February 14, 2002 Am realizing some things that don’t translate. At the 1:00 am feed I wished Sydney a happy “Dia dos Namorados” which really isn’t the same as Valentine’s Day because it translates, “Day of Boy/Girlfriends” and in Brazil you really only give gifts to the romantic love of your life. In the States and in Australia, you give cards to family members or friends. It made me laugh. That’s when it’s okay to code switch I guess. “Feliz Valentines Day, Preciosa!”
It’ll be interesting because we’ll have the American culture but with Portuguese words. I guess we can adapt things because in every household there are traditions that stray from the “norm.” I remember when I first married Stephen we had misunderstanding (I even cried or got upset if I remember) with Valentines Day b/c in my house growing up, my dad always had 2 heart-shaped boxes of chocolates on the breakfast table, one for me one for Momma. They sort of greeted us into the holiday. Same for Easter once I was past the Easter bunny stage…he’d have a chocolate bunny for each of us there for breakfast time. When Stephen hadn’t done anything for Valentines day by the end of breakfast, I assumed he’d forgotten. For him, he’d just planned to give me a little gift that evening. So we both ended up modifying our expectations a bit (I feel sure he ended up having to change more than I did) All this to say that in each household you decide how to celebrate holidays and we can consciously add a Brazilian flair where we choose to. Sometimes the hard part is that I don’t’ KNOW how Brazilians do things differently. That’s where having Brazilian friends helps.I’ll ask a Brazilian how they do Valentines day in their home. My only reference so far is the family I lived with in Brazil and I remember one of the girls who didn’t have a boyfriend laughed over dinner saying she and a girlfriend at school decided to exchange gifts since she too didn’t have a boyfriend. The family thought this a great novelty whereas in the states, those little tiny red or pink valentines in white envelopes with the sugary heart shaped candies in boxes were fine for friends
---February 10, 2002--- I am so exhausted. Forget teaching her Portuguese. I need to teach how to sleep through the night. I talked about the lack of sleep to two ladies at a mothers’ group I go to (not the Brazilian one) and one said, “My baby slept through the night at 3 weeks” and the other said, “It was a year for mine.” I wanted to kill both of them. Being tired makes me depressed. No energy to do much of anything.
---February 22, 2002--- Brazilian playgroup for the second time. It went well. It was held this time as it will continue to be held, in the “Parents as Teachers” room of a public elementary school. Each mom brings a piece of fruit and $2. The kids have free play, then sit and eat a fruit salad while a mom reads a Brazilian story. More free play then singing. I was pleased to recognize three songs I’d learned from my tutoring sessions.
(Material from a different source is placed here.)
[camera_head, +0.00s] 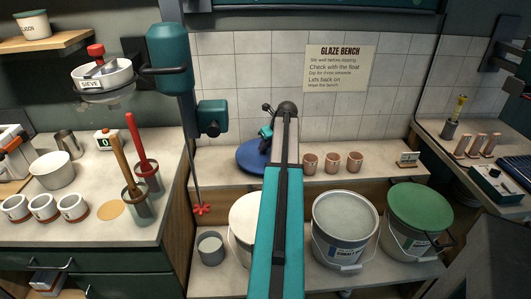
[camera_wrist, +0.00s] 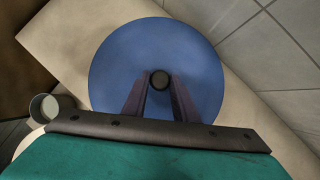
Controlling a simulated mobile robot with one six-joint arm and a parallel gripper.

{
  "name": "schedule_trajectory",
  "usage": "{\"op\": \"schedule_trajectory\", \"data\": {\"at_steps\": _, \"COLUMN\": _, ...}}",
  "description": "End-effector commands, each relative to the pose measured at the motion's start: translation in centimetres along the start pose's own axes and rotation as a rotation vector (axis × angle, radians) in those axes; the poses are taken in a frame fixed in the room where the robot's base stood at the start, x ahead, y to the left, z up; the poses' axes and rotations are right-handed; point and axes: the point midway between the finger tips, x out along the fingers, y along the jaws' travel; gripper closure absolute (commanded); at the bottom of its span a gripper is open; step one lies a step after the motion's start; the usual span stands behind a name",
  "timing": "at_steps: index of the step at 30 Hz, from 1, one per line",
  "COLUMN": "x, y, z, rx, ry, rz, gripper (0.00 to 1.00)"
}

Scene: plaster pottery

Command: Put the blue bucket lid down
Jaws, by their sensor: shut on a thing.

Talked with several women. One woman Jaquerli had a newborn and another child. She’d been in Australia with Brazilian migrant parents who spoke only Portuguese in the home. She had grown up in a Brazilian church, the 7th Day Adventist- in Sydney. Her Portuguese was fluent and without accent though she often substituted uncommon words for words in English like “express milk” or “dimple” even though expressions/words exist for both in Portuguese. In her household she spoke Portuguese and her husband spoke Swiss (he’s Swiss and they’d lived in Switzerland for some time. She said the kids spoke no English until preschool and picked it up no problem. She says occasionally one of their children will ask for something in English and she (with a sweet and quizzical look) asks in Portuguese “What was it you wanted?” and they will go into Portuguese. She doubts they “slip” due to forget fullness. I met a nanny of 18 or 19 who had a 3 year old who understood Port. beautifully and had a Brazilian nanny since birth. She loved playing with the other kids and you’d never know her parents were both monolingual Australians. The nanny works only 3 days a week so it’s incredible what she’s accomplished during that time.
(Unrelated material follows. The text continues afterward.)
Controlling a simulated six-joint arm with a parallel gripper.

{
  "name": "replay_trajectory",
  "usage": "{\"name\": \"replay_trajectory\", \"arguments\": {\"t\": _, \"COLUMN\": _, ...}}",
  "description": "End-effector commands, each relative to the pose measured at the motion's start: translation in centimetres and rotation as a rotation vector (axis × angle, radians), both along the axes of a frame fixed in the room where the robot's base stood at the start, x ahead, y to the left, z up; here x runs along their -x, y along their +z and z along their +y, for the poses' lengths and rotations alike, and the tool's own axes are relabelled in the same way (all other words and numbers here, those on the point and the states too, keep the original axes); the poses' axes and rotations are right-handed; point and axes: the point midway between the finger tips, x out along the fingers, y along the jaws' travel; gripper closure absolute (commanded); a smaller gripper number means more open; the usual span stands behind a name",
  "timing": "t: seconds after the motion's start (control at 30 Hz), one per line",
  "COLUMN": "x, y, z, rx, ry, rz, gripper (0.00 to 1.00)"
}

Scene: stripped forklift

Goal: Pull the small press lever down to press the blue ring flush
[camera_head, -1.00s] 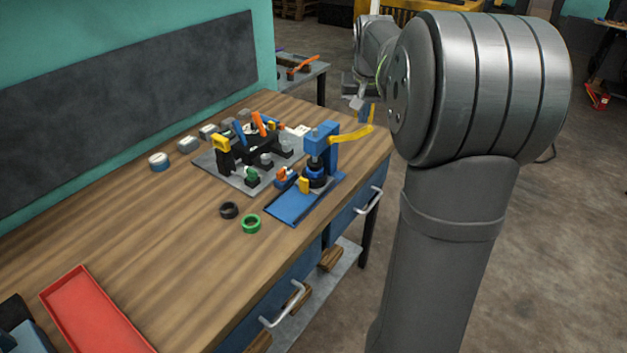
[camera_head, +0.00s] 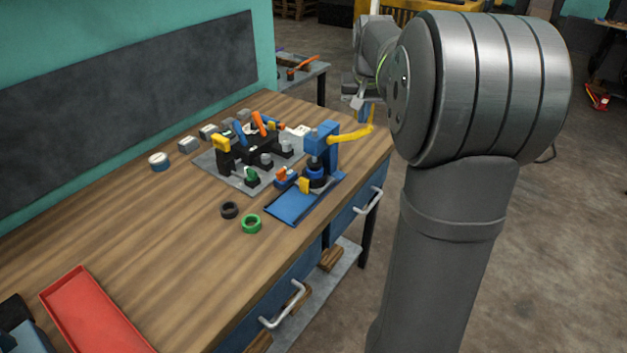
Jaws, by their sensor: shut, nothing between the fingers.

As to my own Portuguese, I made a slip up when the playgroup leader (who looked quite tired even had circles under her eyes) mentioned how little sleep she’d been getting. I slipped up using the wrong expression and said (instead of “yeah, you really feel it”) “Yeah, it’s obvious”. I apologized and she laughed saying my Portuguese may’ve been not what I meant to say but it wasn’t “wrong” indicating so by touching her dark eye circles.
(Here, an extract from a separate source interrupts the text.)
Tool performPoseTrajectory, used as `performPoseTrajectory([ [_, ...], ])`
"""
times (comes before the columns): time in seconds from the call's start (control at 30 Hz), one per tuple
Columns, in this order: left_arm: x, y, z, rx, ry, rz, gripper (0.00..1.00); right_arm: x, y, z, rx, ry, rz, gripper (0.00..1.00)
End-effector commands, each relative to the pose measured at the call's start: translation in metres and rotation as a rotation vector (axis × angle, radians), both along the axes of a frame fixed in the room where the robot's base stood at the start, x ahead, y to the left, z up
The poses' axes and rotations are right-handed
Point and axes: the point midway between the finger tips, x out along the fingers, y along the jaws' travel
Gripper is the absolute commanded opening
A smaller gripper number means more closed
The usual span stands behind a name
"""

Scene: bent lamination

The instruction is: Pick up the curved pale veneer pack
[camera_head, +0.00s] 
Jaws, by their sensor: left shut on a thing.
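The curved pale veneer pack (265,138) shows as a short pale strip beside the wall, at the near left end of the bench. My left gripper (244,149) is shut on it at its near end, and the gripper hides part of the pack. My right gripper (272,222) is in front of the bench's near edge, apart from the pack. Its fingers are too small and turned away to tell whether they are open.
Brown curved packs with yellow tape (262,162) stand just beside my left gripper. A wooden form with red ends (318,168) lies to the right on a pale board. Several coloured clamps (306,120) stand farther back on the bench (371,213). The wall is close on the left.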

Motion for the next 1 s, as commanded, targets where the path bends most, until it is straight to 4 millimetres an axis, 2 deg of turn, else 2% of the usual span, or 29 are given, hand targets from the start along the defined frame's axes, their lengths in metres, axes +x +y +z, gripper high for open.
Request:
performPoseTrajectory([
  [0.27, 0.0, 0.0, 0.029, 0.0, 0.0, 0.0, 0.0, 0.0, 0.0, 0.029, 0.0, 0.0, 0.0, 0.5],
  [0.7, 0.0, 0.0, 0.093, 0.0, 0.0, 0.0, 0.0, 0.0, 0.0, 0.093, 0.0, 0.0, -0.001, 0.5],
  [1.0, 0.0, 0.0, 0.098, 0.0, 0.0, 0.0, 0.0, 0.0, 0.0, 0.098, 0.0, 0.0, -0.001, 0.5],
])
Leyna’s son is still the only child who doesn’t speak Portuguese though seems to interact well with the other children so I’d like to find out if he speaks Portuguese with them. His mom speaks Portuguese to him, but he responds in English.
---March 19, 2002---
I have some concerns. Some things I really worry about concern reading. I really don’t want Sydney to miss out on books I read as a child. Also Stephen worries that I teach her his name and he teachers her my name. I’m not sure that’s the case b/c with children, adults often refer to themselves with the 3rd person. To allay his fears and because I’m not sure he’s wrong, I’ll say his name in English even while speaking the rest of the sentence in Portuguese and he’ll do the same, saying “mamae” to refer to me even while speaking English to Sydney. “Cade o Daddy?” and “Where’s Mamae” she’ll hear.
I found another good resource. They make these little photo albums or just make your own. That way you can “read” it in either language. We just got one and I talk to her about the people and their relation to her. Then Stephen reads it to her in English and talks to her about how each one loves her and which ones she’s met and which ones she hasn’t.